Further, the Standard Error of the Estimate value reflected in Table 1 is 12.021 is the mean absolute deviation and is small considering the average household income ranges from 5000 to 25000 Rs.

### Legends

• R: Multiple correlation coefficient that tells us how strongly the multiple independent variables are related to the dependent variable
• R Square: Indicates how much of the total variation in the dependent variable is due to the independent variables
• Adjusted R Square: After removing the errors the software also presents the adjusted R square.
• Std. Error of the Estimate: It represents the standard deviation of the error term

Setting the confidence interval at 95%, the results of the ANOVA test (Table 2 below) provide an F-test value for the null hypothesis i.e. none of the independent variables is related to household income. However, based on the analysis, we can reject the Null hypothesis where F= 321.34 and p=0.001 (P< 0.01) wherein confidence interval is by default set at 95% and thus conclude that years with current employer, age and number of people in household reflect significant relation with household income. The software has calculated all 3 variables together here. If the result is not “significant” in this step, then we will not proceed to the next step, i.e. T-Test.

### Legends

• Sum of Squares: It is associated with the three sources of variance, Total, Residual and Regression. This measure is not presented when presenting results.
• df: Is associated with sources of variances where the value is N-1 i.e. number of respondents in the sample size minus 1.
• Mean Square: When sum of Squares if divided by their respective df we get Mean Square.
• F: It is the value obtained by dividing Mean Square Regression with Mean Square Residual which obtains the value of 321.34. This value should generally be above 3.95  and compliments the sig. value.
• Sig.: Significance value reflects the significance of the regression model where in value between 0.10-0.50 means that it is significant at 95% confidence interval and value between 0.001-0.10 reflects that it is significant at 99% confidence interval.

The earlier table revealed that all 3 variables when combined have a significant relation with “household income”. In the next step, we will determine the relationship between each independent variable with the “household income” individually.

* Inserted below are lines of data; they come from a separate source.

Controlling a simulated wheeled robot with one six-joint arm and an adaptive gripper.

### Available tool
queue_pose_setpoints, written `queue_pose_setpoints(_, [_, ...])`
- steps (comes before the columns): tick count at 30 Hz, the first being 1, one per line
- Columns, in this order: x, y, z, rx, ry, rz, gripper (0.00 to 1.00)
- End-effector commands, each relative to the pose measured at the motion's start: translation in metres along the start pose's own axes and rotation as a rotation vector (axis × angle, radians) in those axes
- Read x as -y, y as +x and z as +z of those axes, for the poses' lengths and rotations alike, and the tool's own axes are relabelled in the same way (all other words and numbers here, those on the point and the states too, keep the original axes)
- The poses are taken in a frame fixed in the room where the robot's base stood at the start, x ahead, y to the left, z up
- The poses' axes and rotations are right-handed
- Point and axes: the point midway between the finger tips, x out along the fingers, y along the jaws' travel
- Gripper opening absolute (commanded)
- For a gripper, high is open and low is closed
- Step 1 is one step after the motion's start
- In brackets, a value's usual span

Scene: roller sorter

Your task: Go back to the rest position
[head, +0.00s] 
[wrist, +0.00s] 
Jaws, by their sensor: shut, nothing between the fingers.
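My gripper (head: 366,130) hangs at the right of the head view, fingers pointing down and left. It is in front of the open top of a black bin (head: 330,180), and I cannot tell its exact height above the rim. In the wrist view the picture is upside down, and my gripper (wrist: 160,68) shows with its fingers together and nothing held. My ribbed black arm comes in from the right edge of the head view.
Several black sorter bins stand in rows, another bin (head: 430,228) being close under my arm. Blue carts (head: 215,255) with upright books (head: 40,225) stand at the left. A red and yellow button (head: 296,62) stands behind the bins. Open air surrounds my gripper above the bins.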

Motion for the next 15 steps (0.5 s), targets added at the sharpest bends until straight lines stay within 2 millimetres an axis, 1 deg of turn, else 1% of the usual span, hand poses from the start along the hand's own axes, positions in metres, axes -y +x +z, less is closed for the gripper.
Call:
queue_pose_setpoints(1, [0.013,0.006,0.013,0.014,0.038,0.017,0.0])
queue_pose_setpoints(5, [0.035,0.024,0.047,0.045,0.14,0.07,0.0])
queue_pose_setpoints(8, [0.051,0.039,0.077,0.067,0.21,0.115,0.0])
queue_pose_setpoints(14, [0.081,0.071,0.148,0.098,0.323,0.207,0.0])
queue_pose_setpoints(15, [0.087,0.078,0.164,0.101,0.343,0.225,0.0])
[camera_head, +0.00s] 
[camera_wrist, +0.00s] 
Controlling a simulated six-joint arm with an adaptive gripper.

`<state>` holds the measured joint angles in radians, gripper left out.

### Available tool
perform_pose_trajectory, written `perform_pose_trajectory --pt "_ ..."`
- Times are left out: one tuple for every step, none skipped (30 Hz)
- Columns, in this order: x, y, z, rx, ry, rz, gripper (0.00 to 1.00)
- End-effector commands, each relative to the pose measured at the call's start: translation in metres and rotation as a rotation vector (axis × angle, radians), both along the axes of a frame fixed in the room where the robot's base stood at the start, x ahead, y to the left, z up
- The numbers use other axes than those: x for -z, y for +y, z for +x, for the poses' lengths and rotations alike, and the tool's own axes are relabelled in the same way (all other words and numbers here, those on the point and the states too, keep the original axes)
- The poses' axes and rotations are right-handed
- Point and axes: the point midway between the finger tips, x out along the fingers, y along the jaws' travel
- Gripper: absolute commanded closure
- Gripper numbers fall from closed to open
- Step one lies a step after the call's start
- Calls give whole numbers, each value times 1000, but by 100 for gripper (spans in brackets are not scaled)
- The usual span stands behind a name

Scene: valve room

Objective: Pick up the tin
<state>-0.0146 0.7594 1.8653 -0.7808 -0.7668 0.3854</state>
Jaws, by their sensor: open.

The output shown in Table 3, Coefficients provides the estimation of regression coefficients, standard error of estimates, t-tests, and Significance. The estimated regression coefficients are depicted under “Unstandardized Coefficients B” which predict the change in the dependent variable (i.e. household income) when the independent variable (Age/ No. of people/ Years of experience) is increased by one unit conditional on all the other variables in the model remaining constant.

In order to test the null hypothesis, you should refer to t-statistic value where the “significance” value(0.456) reflects that Age of the individual has no effect on the household income of the individual (a confidence interval of 95% means sig value has to be less than 0.05 to be considered “significant relationship”).

### Legends

• Unstandardized Coefficients (B): Reflects the values for the regression equation which predict the relationship between dependent variable from the independent variable. In simpler terms it reflects the change in dependent value with the change in predictor value i.e. the independent variable.
• Std. Error: These are the standard errors associated with coefficients.
• Standardized Coefficients (Beta): These coefficient values indicate which will be obtained if independent variables are standardized prior to analysis. By standardization we mean that all predictors (independent variables) values are measured using same unit of measurement.
• t: This value along with sig. value is important to predict if we reject or accept the null hypothesis. Since the two values complement each other a lower sig. value would indicate higher t-value.
• Sig.: As indicated above in case of 95% confidence interval the value would lie between 0.10-0.50 and in case of 99% confidence interval it would between 0.01-0.10.

In the above demonstrations, we concluded two things:

1. The variability of all independent variables and dependent variable is 63%.
2. The relationship between Age (independent variable) and Household income (dependent variable) is “not significant” (0.456)

The above method of regression is called “Enter” regression. Apart from this, there are 3 other major methods of regression, but they are seldom used. They are Forward, Backward and Step-wise regression.

### Forward Selection

This method starts with a model containing none of the independent variables. In the first step, the procedure considers variables one by one for inclusion and selects the variable that results in the largest increase in R² (variability). Furthermore, in the second step, the procedures consider variables for inclusion in a model that only contains the variable selected in the first step. In each step, the variable with the largest increase in R² is selected until, according to an F-test, further additions are judged to not improve the model.

### Backward Selection

This method starts with a model containing all the variables and eliminates variables one by one, at each step choosing the variable for exclusion as that leading to the smallest decrease in R². Again, the procedure is repeated until, according to an F-test, further exclusions would represent a deterioration of the model.

### Step Wise Selection

In a particular study where there is a large number of independent variables, wherein you want to develop a regression model which would include only variables that are statistically related to the dependent variable then you can choose the “Stepwise” method from the drop-down list. If you will choose “stepwise” only variables which meet the criteria in the Linear Regression Options dialogue box will enter the equation.